If you are currently retired, I don't envy your situation. As a result of the financial crisis, the ensuing and ongoing policies of the Federal Reserve have been rock bottom interest rates. Although creating liquidity for the markets and beneficial for the financial companies, it is devastating to savers. Unfortunately, the hardest hit people are in their golden years, those who must live off of the interest of their nest eggs. Where at one time savings accounts, time deposits (CDs), treasuries and other minimal risk investments paid decent interest rates, it seems like those days won't return for some time. Contrary to financial dogma, retirees may need to take on some more risk to boost the yield on their savings. One way to do this is with MLPs (Master Limited Partnerships). Although there is obviously more risk than a Treasury bond or savings account, I would argue that the risks are not great enough to outweigh the potential rewards, specifically a nice yield. Here are 3 MLPs that I think are good candidates for further research.
Boardwalk Pipeline Partners (BWP) - BWP currently owns and operates around 14,000 miles of pipeline as well as 11 underground storage fields. In addition, they have 7 salt dome natural gas caverns for storage in Mississippi. Total current storage capacity is approximately 196 Bcf of natural gas. Although the current prices of natural gas may affect storage rates, I would be surprised if the effect is anything more than minimal. In fact, it could be argued that if the current rate of U.S. natural gas production continues, that could lead to higher storage prices as the amount of storage lags extracted amounts. This is very unlikely though as producers have indicated they will be slowing production. Also, BWP has a lower debt level (debt/equity slightly less than 1) then many other similar MLPs, which is something that retirees who want to minimize risk should keep in mind while investigating these types of investments. Finally, BWP, with a current yield around 8%, is a major holding of Lowes Corp (L) and they currently own approximately 58% of the shares.

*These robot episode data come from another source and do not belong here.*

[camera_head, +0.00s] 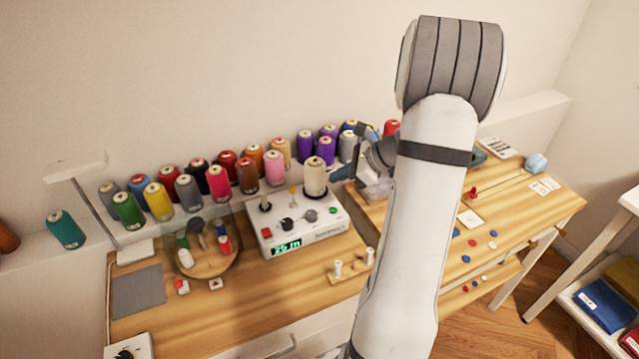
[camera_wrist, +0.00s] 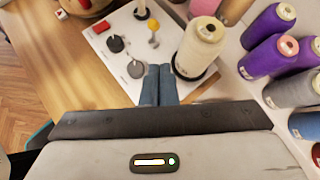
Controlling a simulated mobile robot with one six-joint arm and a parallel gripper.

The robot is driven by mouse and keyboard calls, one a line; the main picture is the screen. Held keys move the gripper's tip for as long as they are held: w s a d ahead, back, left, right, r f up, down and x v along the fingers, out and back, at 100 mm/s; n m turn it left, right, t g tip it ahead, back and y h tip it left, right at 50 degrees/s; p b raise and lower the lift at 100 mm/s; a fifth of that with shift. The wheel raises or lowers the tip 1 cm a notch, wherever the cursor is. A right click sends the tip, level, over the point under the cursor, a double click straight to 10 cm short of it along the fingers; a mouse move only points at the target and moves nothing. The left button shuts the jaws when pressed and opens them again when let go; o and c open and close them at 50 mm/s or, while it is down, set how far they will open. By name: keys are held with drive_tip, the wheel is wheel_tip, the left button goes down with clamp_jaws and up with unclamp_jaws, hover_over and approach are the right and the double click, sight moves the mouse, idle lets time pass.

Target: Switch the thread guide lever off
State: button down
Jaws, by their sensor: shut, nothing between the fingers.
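The white control box (camera_head: 326,232) stands on the wooden table, with a lit green display, a red button, dark and grey round controls and a small yellow-topped lever (camera_head: 293,190). This upright lever also shows in the wrist view (camera_wrist: 153,41). I cannot tell for sure that it is the thread guide lever. My gripper (camera_wrist: 158,70) is shut and empty, its blue-grey fingers together over the box's edge. The fingertips are beside a grey round control (camera_wrist: 135,69) and apart from the yellow lever.
A large cream spool (camera_head: 314,176) stands on the box, close to the right of my fingers in the wrist view. Several coloured spools line the wall behind. A round wooden tray (camera_head: 230,262) lies to the left; two small white spools (camera_head: 338,269) stand in front.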

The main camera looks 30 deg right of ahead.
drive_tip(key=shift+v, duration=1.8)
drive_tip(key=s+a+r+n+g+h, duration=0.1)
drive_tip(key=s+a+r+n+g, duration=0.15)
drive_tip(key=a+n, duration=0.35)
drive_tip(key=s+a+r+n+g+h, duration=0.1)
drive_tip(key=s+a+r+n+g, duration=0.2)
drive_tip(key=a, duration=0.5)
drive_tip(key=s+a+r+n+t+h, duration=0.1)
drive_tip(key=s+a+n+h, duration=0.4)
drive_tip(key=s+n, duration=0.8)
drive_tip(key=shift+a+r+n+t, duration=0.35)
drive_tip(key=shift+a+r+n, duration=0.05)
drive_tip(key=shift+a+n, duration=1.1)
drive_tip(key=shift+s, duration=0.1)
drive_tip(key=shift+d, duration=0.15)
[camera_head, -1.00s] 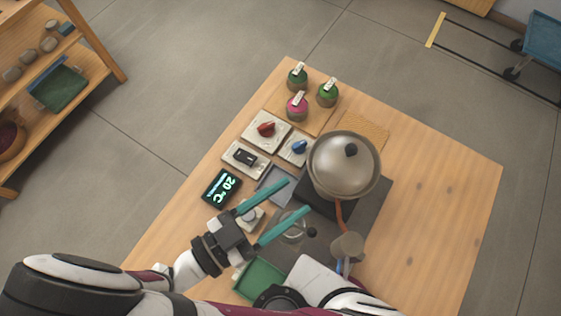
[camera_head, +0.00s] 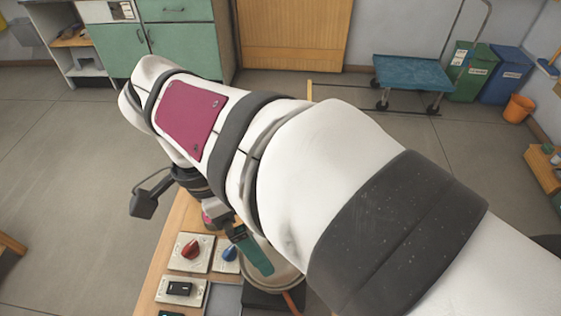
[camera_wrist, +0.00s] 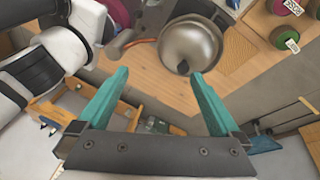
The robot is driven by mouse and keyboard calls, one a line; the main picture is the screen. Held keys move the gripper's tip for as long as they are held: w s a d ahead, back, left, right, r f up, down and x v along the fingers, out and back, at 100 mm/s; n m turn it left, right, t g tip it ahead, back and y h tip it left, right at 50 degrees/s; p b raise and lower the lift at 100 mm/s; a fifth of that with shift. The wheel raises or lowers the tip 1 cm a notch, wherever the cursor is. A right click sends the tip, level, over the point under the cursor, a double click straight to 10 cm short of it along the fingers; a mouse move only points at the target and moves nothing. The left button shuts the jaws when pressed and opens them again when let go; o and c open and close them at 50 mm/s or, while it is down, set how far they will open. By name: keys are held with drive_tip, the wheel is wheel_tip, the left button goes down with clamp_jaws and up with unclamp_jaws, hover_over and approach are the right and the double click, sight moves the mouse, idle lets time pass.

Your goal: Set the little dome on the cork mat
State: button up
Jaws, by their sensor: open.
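The little dome (camera_wrist: 192,40) is a shiny steel lid with a black knob (camera_wrist: 183,67), seated on the pot on the table. In the head view only a slice of the dome's rim (camera_head: 289,274) shows past my arm. The cork mat (camera_wrist: 238,52) is a tan textured square beside the dome, bare in the wrist view. My gripper (camera_wrist: 159,75) is open and empty. Its teal fingers reach over the dome's side, with the knob close to the right fingertip in the picture. I cannot tell the height between them.
The red-knob panel (camera_head: 191,250) and blue-knob panel (camera_head: 228,253) lie left of the dome, with a black switch panel (camera_head: 180,290) below. A green spool (camera_wrist: 283,37) and a pink spool (camera_wrist: 294,7) stand beyond the mat. Bare tabletop (camera_wrist: 150,75) shows beside the dome.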

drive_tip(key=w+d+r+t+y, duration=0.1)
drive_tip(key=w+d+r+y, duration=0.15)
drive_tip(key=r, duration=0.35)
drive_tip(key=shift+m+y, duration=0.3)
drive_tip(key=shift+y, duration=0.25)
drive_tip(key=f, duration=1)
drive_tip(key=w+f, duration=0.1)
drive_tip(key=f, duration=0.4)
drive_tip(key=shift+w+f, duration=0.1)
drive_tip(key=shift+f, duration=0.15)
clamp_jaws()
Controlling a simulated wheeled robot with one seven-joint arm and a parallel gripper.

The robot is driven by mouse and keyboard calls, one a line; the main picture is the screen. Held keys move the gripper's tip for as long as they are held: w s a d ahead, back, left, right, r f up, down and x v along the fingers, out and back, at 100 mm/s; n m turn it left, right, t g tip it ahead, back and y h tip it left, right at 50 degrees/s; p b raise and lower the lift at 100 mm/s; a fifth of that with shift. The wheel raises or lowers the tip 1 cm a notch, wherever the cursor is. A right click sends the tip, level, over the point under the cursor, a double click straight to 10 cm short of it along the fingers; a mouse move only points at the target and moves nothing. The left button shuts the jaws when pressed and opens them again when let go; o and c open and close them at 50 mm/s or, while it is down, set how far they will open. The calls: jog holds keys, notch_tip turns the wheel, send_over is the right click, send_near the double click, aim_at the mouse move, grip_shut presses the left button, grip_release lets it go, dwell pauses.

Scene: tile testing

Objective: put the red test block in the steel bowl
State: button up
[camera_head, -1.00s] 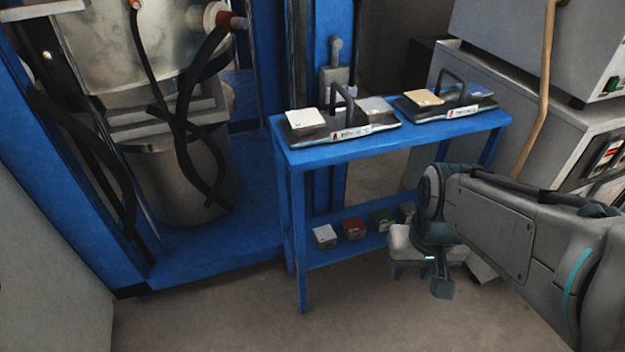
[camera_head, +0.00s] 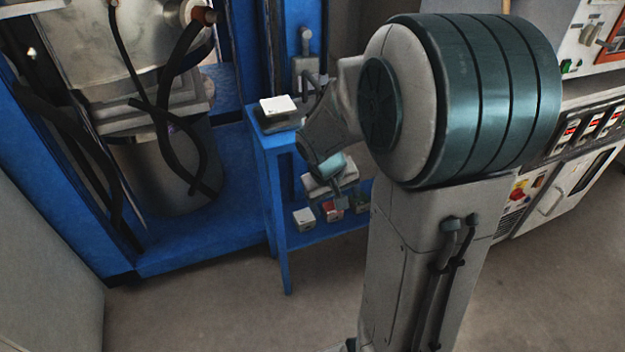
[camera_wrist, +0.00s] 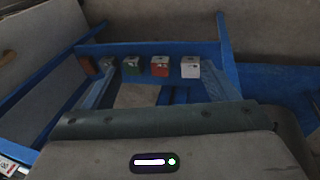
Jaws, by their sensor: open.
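The red test block (camera_head: 331,211) sits on the lower shelf of the blue table, between a white block and a green block. It also shows in the wrist view (camera_wrist: 160,67), straight ahead between my fingers. My gripper (camera_head: 334,198) is at the lower shelf, close to the red block and just short of it. In the wrist view my gripper (camera_wrist: 158,76) has its fingers spread, with nothing held. A large round steel vessel (camera_head: 183,165), apparently the steel bowl, stands in the blue machine frame at left; its opening is hidden under the machine.
A white block (camera_head: 304,218) stands beside the red one; a green block (camera_wrist: 132,65) and darker blocks are on its other side. The blue table top (camera_head: 262,138) is just above my gripper. Black hoses (camera_head: 180,110) hang before the steel vessel. The front floor is clear.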

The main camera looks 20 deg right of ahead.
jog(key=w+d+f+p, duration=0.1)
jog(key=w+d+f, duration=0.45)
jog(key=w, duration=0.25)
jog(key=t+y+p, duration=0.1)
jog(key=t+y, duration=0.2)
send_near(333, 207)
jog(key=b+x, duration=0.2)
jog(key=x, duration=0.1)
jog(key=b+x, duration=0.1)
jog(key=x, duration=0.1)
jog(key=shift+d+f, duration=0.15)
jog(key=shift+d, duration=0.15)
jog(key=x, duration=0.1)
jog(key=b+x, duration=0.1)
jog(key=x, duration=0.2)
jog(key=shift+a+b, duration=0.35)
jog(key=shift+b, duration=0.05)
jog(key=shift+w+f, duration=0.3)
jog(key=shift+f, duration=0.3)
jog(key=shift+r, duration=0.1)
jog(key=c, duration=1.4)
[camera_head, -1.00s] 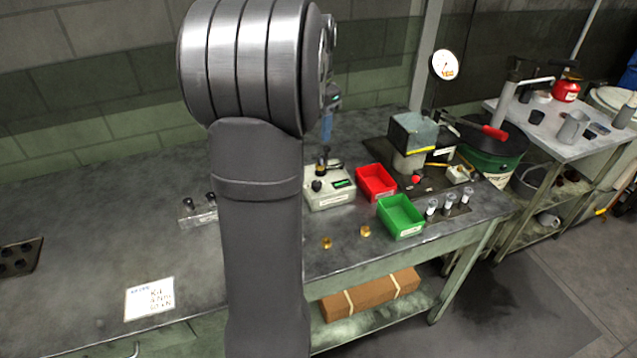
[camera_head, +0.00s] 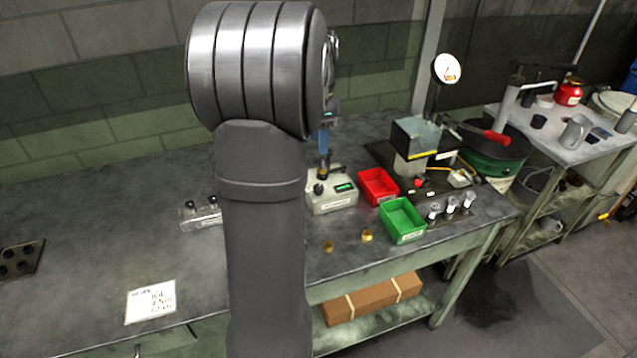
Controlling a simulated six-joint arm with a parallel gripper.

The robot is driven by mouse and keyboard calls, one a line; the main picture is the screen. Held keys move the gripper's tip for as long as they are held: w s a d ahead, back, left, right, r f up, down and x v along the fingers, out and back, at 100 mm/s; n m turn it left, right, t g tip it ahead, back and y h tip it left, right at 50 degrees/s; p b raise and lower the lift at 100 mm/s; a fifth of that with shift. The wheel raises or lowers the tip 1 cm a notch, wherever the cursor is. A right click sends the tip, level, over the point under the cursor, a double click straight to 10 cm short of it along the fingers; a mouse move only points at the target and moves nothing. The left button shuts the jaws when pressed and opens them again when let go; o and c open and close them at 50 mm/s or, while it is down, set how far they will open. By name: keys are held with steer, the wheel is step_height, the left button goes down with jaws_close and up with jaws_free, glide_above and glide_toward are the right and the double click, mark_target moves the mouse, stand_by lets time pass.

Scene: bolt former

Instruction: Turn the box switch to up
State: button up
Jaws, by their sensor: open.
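A pale box (camera_head: 333,203) with a black knob (camera_head: 319,188) and a lit green display stands on the bench, just right of my arm. It looks like the box with the switch, but the switch position is too small to read. My gripper (camera_head: 323,168) points down over the back of this box, mostly hidden behind my own arm. It is open, with its tips near the box's top. I cannot tell whether they touch it or its parts.
A red bin (camera_head: 378,186) and a green bin (camera_head: 402,219) stand right of the box. Two brass pieces (camera_head: 367,235) lie in front. A press (camera_head: 415,140) with a dial gauge stands behind the bins. A clear block (camera_head: 200,215) sits left of my arm.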

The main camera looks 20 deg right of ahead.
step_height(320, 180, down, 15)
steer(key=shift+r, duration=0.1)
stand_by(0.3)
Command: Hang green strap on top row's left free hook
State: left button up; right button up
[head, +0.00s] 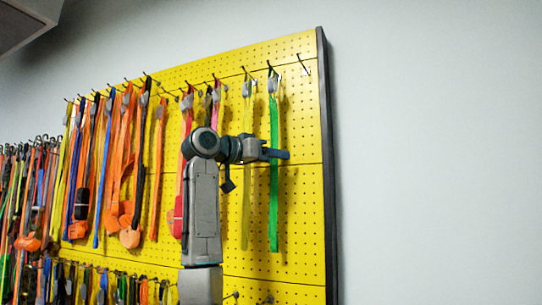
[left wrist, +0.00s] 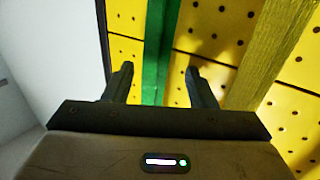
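The green strap (head: 274,205) hangs straight down the right part of the yellow pegboard. Its grey buckle end (head: 272,82) is at a top row hook (head: 269,66), and it appears to hang from it. My left gripper (head: 278,154) is at the strap's mid height and covers a short piece of it. In the left wrist view, the gripper's two fingers (left wrist: 158,82) are apart, with the green strap (left wrist: 156,50) between them and gaps on both sides. A bare hook (head: 302,62) shows to the right, near the board's edge.
A yellow strap (head: 246,200) hangs just left of the green one; it also shows in the left wrist view (left wrist: 265,50). Orange, blue and pink straps crowd the board further left. The board's dark edge (head: 325,170) and bare wall (head: 430,170) are on the right.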

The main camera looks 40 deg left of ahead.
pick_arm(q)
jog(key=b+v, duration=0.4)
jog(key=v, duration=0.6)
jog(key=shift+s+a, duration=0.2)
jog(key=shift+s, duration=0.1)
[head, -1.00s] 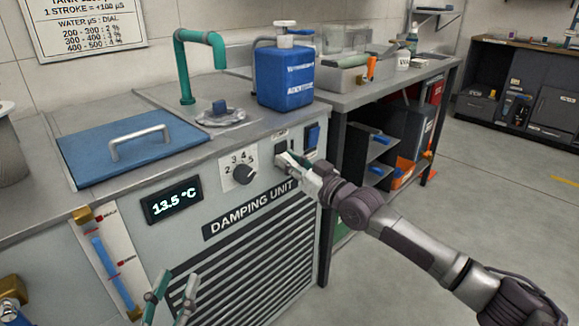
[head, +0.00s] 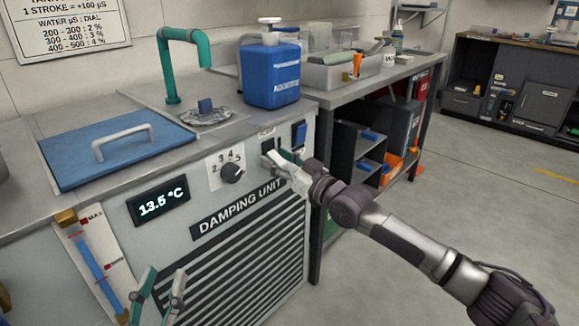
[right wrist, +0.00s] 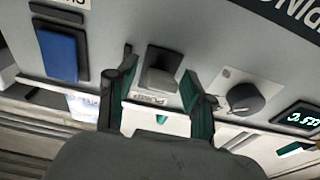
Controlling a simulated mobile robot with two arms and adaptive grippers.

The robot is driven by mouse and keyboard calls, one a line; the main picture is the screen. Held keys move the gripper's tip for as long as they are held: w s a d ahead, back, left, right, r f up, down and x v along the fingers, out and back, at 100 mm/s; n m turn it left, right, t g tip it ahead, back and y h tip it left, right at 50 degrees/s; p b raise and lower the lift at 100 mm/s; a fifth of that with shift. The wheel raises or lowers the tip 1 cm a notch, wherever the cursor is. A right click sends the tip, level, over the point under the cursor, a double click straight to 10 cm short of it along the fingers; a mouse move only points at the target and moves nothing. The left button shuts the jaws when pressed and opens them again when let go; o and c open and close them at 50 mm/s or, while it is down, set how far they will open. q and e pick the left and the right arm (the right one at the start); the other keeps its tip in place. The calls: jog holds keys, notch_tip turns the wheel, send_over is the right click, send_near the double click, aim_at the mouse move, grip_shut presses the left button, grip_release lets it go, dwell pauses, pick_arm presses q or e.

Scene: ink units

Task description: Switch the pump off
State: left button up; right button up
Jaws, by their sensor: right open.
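The damping unit (head: 206,180) has a dark switch (head: 267,143) near its right end. In the right wrist view this dark rocker switch (right wrist: 160,75) stands out from the panel, with a small label beside it that seems to read PUMP. My right gripper (head: 274,160) is open at the panel; in the right wrist view its fingers (right wrist: 158,92) are on either side of the switch. I cannot tell whether they touch it. A blue switch (head: 299,133) is to its right. My left gripper (head: 165,275) is open and empty, low in front of the grille.
A blue canister (head: 270,75), a teal tap (head: 185,40) and a blue lid (head: 110,155) are on top. The floor to the right is clear.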

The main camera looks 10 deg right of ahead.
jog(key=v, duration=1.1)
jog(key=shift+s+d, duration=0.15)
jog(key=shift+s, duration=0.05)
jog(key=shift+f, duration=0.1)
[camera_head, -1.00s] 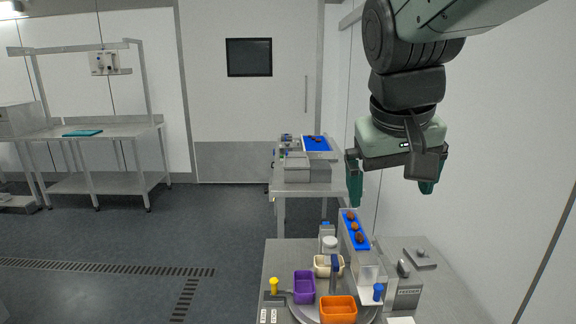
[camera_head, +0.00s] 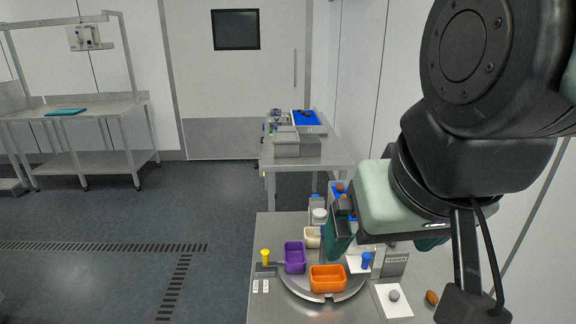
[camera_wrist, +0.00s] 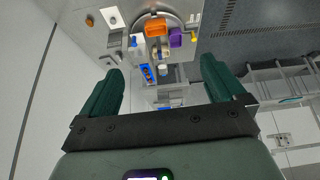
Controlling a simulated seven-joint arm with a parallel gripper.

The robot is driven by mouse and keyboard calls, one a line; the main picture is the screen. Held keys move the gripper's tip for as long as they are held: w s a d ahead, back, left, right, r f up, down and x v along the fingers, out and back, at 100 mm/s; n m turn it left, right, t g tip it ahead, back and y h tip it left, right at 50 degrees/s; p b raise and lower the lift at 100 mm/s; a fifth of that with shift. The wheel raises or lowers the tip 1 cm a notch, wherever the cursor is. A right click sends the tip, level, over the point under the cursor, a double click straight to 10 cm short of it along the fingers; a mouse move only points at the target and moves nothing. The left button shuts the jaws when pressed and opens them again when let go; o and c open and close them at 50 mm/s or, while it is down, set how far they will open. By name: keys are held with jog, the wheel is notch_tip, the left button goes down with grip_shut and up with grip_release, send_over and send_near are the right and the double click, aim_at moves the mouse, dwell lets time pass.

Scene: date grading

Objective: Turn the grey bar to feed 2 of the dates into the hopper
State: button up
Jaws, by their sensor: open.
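My gripper (camera_head: 385,245) is open and empty, above the right side of the near table; its two green fingers are spread wide in the wrist view (camera_wrist: 161,70). Brown dates (camera_head: 340,188) lie on a blue sloping chute, largely hidden behind my gripper; the chute also shows in the wrist view (camera_wrist: 147,72), between the fingers and well beyond them. A grey box labelled feeder (camera_head: 396,262) stands beside the chute's lower end, with a blue knob (camera_head: 366,260) in front. I cannot tell the grey bar or the hopper clearly; my gripper covers part of that area.
A round turntable (camera_head: 290,287) carries an orange tub (camera_head: 328,278), a purple tub (camera_head: 295,257) and a cream tub (camera_head: 312,238). A yellow knob (camera_head: 265,256) stands at left. A white card (camera_head: 391,308) bears a grey lump; a brown date (camera_head: 432,297) lies to its right.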

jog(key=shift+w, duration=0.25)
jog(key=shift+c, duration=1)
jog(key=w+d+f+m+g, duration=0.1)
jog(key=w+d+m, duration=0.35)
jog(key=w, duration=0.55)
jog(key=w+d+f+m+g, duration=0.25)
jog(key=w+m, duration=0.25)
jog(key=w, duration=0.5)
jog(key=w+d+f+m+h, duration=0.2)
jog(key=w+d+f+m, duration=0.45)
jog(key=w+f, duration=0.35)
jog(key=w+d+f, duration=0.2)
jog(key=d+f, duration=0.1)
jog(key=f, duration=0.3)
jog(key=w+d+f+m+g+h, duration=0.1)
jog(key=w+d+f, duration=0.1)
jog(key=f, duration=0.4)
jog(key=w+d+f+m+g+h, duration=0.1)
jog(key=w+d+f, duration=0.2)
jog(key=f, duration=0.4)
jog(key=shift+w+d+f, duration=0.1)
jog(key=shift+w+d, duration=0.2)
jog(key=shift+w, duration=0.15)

Oiltanking Partners, L.P. (OILT) - Having been formed in March 2011, OILT is a new kid on the block. Formed by the American subsidiary of German Oiltanking GmbH, OILT provides storage, terminals and transportation for third-party oil companies. Although currently small with a storage capacity of 18 million barrels, OILT announced a $104 million expansion of storage capacity at its Houston facilities. With a current yield of 4.5% and plans for expansion, OILT looks like it could be a promising investment with a yield that could increase over time. However, being a new player, I would be especially through in my due diligence of OILT.
Navios Maritime Partners L.P. (NMM) - Although most MLPs are in the oil and natural gas industries, there are other industries where MLPs operate. NMM is 27% owned by Navios Maritime Holdings and engages in the drybulk shipping industry. For those unfamiliar with the shipping industry, drybulk refers to transporting commodities such as coal, iron ore, grain, etc. Currently, NMM has 18 vessels managed by subsidiaries of the general partner. Although the shipping industry is a fairly easy industry to understand, those not familiar should read as many 10Ks of different shipping companies in order to grasp the terminology and aspects of the business. For those who are willing to dive in, NMM currently yields around 11%. Although I have not done in depth research into NMM, I would make sure that the distributions are somewhat sustainable, especially given the long-term nature of shipping contracts which could lead to lower shipping rates for multiple years in the future.
Hopefully this little list will kick start the search for a suitable MLP to add to your portfolio.